English is by far the richest language I have ever studied with more words, in its present form, than any other language. That means that the writer has many synonyms to choose from in expressing his thoughts. The wide choice allows shades of meaning to an almost infinite degree.
We English speakers are fortunate to have two superb dictionaries at our disposal, the Merriam-Webster Unabridged and the Oxford English Dictionary. The latter, in printed form, is twenty volumes. I have both on my computer and consult them regularly.
For common understanding, the writer needs to conform to rules of grammar and syntax. Our grammar allows us a precision in expression to say exactly what we mean. Violation of the rules confuses the reader and renders the meaning murky.
Syntax is an invaluable tool for conveying subtle emotional distinctions. Note the slight difference in meaning between “Quietly, she left the house” and “She left the house quietly.”
Beyond grammar and syntax, I work in two different writing styles, journalistic and literary. The journalistic style is used for most nonfiction. The source for accepted writing conventions in this style is The AP Stylebook. It is this style that dominates writing in newspapers and periodicals.
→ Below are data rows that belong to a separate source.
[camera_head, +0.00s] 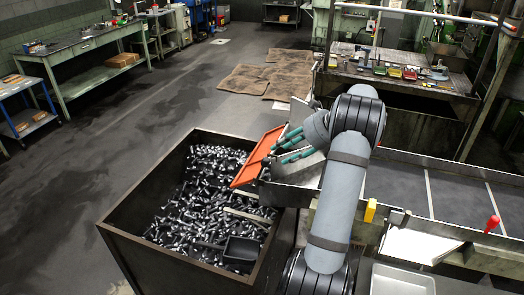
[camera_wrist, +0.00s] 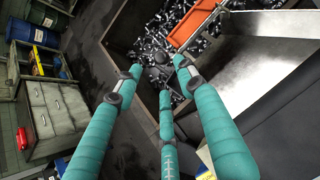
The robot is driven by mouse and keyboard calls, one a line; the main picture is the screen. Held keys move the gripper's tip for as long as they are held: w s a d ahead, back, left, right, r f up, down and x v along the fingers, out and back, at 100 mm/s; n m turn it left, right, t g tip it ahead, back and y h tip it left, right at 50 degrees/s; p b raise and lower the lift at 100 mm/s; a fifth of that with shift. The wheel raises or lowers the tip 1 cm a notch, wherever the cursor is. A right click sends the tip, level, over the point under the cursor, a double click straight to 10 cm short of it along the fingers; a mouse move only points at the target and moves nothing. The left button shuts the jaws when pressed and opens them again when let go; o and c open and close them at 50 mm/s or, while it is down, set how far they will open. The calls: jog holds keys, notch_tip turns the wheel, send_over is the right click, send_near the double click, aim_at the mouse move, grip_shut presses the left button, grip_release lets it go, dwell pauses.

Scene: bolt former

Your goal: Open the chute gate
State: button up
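The orange chute gate (camera_head: 258,158) is a flat panel that stands tilted at the mouth of the metal chute (camera_head: 297,168), beside the bin's right rim. It also shows at the top of the wrist view (camera_wrist: 194,24), next to the bare chute sheet (camera_wrist: 270,48). My gripper (camera_head: 284,143) has teal fingers and is just right of the gate's upper part. In the wrist view its fingers (camera_wrist: 158,76) are spread with nothing between them, and the gate lies beyond the right fingertip. I cannot tell whether a finger touches the gate.
A large open bin (camera_head: 118,238) full of bolts stands left of the gate, with a dark scoop (camera_head: 241,250) inside. A conveyor (camera_head: 400,190) runs to the right. A machine table (camera_head: 345,75) stands behind. The floor left of the bin is clear.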

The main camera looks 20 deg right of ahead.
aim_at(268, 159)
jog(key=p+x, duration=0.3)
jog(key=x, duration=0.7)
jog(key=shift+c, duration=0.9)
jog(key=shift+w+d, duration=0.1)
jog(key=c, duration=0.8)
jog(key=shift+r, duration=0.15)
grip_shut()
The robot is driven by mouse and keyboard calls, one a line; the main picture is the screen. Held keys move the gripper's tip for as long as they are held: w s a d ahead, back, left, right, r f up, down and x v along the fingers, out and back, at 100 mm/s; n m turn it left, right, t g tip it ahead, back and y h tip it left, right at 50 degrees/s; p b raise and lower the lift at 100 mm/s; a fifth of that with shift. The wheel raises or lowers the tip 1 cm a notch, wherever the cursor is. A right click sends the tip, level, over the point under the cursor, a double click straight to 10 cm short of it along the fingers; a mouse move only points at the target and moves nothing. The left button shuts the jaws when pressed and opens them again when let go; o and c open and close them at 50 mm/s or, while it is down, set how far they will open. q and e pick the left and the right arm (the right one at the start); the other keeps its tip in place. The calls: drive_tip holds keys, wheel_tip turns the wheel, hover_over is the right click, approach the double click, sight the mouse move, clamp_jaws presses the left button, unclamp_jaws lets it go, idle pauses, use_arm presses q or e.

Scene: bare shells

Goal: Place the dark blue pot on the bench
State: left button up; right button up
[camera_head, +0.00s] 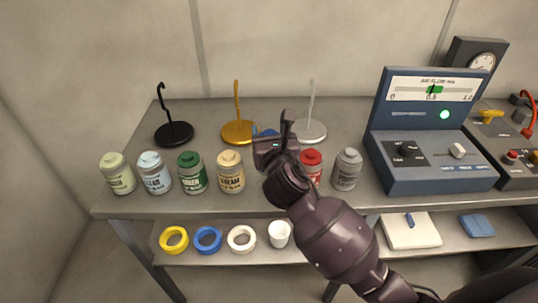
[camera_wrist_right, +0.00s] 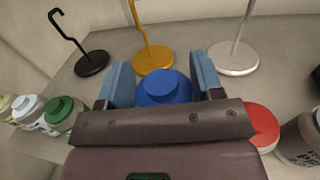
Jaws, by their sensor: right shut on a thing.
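The dark blue pot (camera_wrist_right: 163,88) shows its blue lid between the two fingers of my right gripper (camera_wrist_right: 163,76) in the wrist view. The gripper is shut on it. In the head view my right gripper (camera_head: 274,137) is over the bench (camera_head: 205,120), between the cream pot (camera_head: 231,173) and the red pot (camera_head: 311,166); only a sliver of blue (camera_head: 262,130) shows there. The pot's lower part is hidden, so I cannot tell whether it touches the bench. My left gripper is not in view.
Pale green, light blue, green (camera_head: 191,173) and grey (camera_head: 347,169) pots stand along the front edge. Black (camera_head: 174,134), gold (camera_head: 239,132) and silver (camera_head: 311,131) hook stands are behind. An air flow box (camera_head: 430,150) is right. Rings and a white cup (camera_head: 279,234) lie on the lower shelf.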

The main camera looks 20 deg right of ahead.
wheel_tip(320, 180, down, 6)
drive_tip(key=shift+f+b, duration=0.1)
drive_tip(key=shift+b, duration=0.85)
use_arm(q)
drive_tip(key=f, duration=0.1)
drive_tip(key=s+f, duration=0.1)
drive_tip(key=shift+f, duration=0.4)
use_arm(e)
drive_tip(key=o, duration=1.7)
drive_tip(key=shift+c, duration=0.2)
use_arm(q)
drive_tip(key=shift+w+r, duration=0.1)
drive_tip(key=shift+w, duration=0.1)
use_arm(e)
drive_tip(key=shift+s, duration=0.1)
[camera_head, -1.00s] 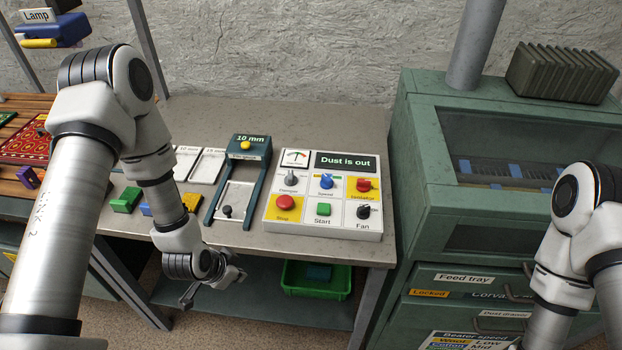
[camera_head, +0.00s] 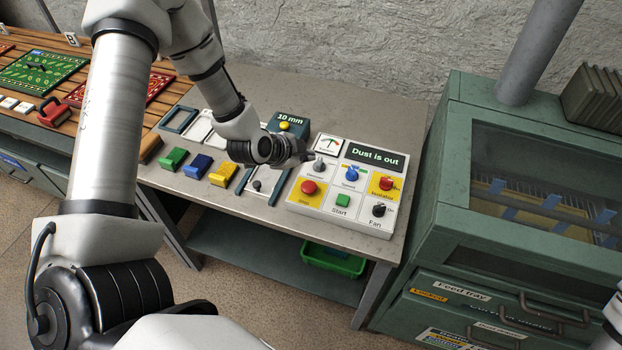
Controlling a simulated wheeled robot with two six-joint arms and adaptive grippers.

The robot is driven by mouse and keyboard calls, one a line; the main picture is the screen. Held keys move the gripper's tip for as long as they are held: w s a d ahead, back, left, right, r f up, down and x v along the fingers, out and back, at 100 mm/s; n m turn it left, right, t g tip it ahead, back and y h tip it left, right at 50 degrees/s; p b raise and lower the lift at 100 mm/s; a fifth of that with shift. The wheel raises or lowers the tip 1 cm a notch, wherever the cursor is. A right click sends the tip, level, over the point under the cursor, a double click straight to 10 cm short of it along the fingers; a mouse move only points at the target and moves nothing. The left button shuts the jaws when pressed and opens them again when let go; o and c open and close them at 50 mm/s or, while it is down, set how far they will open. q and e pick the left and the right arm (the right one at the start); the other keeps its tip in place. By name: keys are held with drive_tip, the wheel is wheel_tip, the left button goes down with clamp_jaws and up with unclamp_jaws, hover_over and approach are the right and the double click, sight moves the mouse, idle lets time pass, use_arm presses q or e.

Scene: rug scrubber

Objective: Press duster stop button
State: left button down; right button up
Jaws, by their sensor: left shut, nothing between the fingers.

The literary style is for any literary writing, including fiction. Its two guidebooks are The Chicago Manual of Style and William Strunk’s Elements of Style. I use the literary style for this blog. If I followed the journalistic rules here, the names of the books just listed would not have been in italics. The AP Stylebook specifies, “AP does not italicize words in news stories.” I suspect that the no-italics rule results from the fact that so many newspapers can’t print italics.
Differences between the two styles are subtle. My preference for the literary is that it is more varied and specific and allows more clear expression.